Enfin, avez-vous apprécié les conséquences de la fusion de tous ces minima sociaux sur le revenu des handicapés ? M. Valls a déclaré qu’il allait inscrire cette fusion dans le programme présidentiel socialiste, puis j’ai lu qu’il avait fait marche arrière et que l’idée d’un revenu de base était pour le moment écartée. D’après l’analyse que j’avais faite de cette proposition, j’en étais arrivé à la conclusion que ce revenu de base serait inférieur à ce que perçoivent actuellement les handicapés. Aujourd’hui, on parle d’un revenu d’environ 600 euros, alors que les handicapés perçoivent un revenu compris entre 800 euros et 900 euros.

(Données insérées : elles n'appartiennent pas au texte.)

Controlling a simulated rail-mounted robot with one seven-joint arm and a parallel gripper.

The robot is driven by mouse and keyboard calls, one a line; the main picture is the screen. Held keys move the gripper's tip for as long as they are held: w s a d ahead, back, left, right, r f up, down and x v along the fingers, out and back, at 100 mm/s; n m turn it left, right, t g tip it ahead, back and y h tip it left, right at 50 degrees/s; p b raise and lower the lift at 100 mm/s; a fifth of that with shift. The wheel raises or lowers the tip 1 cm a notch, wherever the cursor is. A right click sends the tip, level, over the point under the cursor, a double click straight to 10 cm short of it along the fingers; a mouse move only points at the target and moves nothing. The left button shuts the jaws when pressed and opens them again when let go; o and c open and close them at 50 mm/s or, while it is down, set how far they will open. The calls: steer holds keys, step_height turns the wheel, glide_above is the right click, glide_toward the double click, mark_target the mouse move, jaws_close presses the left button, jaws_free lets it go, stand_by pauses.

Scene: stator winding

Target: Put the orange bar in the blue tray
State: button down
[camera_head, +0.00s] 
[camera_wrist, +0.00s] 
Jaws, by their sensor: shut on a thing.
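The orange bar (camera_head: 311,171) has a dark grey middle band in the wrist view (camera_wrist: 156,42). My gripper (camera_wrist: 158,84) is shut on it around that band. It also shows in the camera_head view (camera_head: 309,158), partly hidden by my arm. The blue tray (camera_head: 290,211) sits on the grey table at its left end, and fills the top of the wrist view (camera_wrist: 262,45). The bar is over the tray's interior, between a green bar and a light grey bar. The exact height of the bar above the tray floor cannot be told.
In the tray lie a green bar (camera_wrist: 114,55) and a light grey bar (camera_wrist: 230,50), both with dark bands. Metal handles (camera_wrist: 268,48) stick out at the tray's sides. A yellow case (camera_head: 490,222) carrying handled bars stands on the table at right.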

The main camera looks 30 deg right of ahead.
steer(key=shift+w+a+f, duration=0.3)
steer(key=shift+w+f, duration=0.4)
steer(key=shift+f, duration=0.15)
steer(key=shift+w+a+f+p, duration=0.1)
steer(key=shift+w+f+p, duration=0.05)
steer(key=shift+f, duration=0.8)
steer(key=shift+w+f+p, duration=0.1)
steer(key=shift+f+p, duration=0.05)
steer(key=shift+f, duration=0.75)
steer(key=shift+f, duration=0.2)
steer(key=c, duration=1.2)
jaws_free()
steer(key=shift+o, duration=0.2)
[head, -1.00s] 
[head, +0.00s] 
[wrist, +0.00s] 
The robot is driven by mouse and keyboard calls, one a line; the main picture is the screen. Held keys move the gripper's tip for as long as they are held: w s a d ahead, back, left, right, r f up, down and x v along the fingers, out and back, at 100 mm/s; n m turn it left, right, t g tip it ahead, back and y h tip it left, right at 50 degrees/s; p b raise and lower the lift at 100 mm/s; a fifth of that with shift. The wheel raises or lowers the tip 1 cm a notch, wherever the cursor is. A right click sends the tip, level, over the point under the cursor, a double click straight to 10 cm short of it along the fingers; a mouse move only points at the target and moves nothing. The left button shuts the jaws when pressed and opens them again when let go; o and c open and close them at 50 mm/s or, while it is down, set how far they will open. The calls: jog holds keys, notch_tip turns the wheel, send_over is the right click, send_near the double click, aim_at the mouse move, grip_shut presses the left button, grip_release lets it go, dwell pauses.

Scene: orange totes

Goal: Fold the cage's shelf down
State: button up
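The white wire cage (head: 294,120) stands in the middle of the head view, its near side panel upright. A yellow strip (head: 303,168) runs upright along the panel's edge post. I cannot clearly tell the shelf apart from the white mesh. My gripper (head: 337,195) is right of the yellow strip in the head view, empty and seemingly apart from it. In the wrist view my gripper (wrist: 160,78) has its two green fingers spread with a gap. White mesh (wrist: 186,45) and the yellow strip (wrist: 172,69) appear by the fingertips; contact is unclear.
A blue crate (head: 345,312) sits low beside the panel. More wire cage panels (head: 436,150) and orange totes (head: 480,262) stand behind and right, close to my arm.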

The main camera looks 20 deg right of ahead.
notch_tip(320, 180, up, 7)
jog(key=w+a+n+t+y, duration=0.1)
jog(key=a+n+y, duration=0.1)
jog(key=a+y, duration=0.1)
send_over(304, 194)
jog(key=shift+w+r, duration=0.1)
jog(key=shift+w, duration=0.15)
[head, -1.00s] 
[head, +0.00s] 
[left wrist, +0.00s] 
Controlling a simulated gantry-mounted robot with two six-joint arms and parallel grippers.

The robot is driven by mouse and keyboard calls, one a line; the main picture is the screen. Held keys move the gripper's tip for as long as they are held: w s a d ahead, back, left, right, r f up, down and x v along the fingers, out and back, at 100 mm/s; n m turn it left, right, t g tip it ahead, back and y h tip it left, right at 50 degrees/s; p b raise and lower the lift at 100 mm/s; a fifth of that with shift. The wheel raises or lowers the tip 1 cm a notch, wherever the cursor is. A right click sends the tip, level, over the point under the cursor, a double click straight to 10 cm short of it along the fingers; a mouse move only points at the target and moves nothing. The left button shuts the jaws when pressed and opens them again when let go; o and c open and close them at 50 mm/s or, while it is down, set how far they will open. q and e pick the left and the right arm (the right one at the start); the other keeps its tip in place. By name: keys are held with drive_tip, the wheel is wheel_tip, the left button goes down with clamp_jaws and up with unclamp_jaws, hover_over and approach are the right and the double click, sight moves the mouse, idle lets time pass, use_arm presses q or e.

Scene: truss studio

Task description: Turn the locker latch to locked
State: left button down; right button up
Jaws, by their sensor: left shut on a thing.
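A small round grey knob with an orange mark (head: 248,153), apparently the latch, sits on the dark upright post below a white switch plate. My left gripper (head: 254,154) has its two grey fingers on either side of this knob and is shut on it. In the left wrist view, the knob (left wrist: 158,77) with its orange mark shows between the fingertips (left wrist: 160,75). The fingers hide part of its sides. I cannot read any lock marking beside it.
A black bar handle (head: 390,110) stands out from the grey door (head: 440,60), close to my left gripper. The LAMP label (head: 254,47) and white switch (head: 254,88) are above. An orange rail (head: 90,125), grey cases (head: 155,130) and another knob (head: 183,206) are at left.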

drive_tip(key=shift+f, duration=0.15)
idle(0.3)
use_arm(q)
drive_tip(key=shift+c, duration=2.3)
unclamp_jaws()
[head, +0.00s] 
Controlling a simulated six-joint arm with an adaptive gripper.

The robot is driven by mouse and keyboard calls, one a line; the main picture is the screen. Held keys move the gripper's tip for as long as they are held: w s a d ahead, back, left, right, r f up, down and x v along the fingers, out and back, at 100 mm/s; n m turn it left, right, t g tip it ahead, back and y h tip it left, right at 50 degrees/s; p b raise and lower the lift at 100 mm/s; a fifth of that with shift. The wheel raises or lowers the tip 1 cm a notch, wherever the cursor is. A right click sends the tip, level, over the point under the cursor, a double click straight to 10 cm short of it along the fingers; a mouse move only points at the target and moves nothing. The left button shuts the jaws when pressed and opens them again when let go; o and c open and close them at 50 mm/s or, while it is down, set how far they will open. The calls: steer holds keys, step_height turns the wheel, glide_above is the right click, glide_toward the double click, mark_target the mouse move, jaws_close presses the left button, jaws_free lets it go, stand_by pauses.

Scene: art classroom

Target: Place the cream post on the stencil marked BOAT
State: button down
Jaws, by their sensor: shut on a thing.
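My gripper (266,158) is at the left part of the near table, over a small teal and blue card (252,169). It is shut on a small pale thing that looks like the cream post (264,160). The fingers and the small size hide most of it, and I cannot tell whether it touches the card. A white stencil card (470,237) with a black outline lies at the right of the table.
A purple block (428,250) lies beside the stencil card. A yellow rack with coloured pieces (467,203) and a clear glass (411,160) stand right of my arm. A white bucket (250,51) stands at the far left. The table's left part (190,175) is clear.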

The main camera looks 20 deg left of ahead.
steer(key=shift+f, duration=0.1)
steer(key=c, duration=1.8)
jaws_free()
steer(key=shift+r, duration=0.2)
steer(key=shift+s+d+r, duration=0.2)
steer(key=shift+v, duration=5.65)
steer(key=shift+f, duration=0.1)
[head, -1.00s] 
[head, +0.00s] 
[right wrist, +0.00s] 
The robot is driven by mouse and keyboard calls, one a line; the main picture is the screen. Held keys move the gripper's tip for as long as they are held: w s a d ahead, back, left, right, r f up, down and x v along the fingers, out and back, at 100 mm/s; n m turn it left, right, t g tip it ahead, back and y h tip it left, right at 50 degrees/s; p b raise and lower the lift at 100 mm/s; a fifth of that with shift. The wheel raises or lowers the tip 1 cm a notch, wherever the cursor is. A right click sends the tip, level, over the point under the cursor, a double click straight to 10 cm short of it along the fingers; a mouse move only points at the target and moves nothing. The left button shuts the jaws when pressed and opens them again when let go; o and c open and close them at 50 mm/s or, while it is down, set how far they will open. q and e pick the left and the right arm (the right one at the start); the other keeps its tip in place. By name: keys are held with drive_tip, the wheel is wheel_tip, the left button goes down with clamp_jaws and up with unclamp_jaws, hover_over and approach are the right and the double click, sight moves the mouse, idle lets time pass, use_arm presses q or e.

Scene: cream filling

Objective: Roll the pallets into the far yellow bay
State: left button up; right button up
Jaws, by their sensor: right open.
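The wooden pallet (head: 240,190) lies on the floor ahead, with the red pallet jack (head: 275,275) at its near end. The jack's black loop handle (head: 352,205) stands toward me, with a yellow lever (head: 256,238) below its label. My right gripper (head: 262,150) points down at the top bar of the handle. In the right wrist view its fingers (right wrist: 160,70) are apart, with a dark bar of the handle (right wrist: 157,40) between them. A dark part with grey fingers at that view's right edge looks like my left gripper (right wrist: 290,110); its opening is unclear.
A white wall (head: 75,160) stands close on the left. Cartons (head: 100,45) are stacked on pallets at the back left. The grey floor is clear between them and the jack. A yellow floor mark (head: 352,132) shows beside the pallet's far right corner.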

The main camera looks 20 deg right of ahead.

M. Jérôme Rivoisy . – Je faisais allusion aux études menées par le comité d’évaluation mis en place après la généralisation du RSA, postérieurement à la loi de 2008. Il s’agissait de montrer si celle-ci pouvait être de nature à avoir des effets soit incitatifs, soit « désincitatifs ». Sauf erreur de ma part, ces études étaient centrées sur le RSA sans envisager les droits connexes, question plus délicate à traiter. Les effets incitatifs étaient considérés comme plutôt positifs, mais limités, et les effets « désincitatifs » comme négligeables. Ces travaux remontent à une période comprise entre 2009 et 2011.

(…)

M. Jérôme Rivoisy . – Je ne connais pas cette expérimentation menée en Finlande, et que vous avez mentionnée, monsieur le président, sur les chômeurs éloignés de l’emploi en lien avec un revenu de base. Quand j’évoquais tout à l’heure, en référence à l’exemple finlandais, l’expérimentation « territoires zéro chômeur de longue durée », j’ai dit qu’elle n’incluait aucune dimension revenu de base ou revenu minimum puisque les chômeurs de longue durée qui auront été repérés et qui trouveront un emploi dans une entreprise dite « à but d’emploi » seront payés au SMIC une fois qu’ils seront en situation de travail. C’est indépendant de leur position au regard du régime d’indemnisation ; ils doivent simplement être chômeurs de longue durée. Certains continueront d’être indemnisés à un titre ou à un autre, mais le principal objectif est de les faire basculer dans une situation d’activité.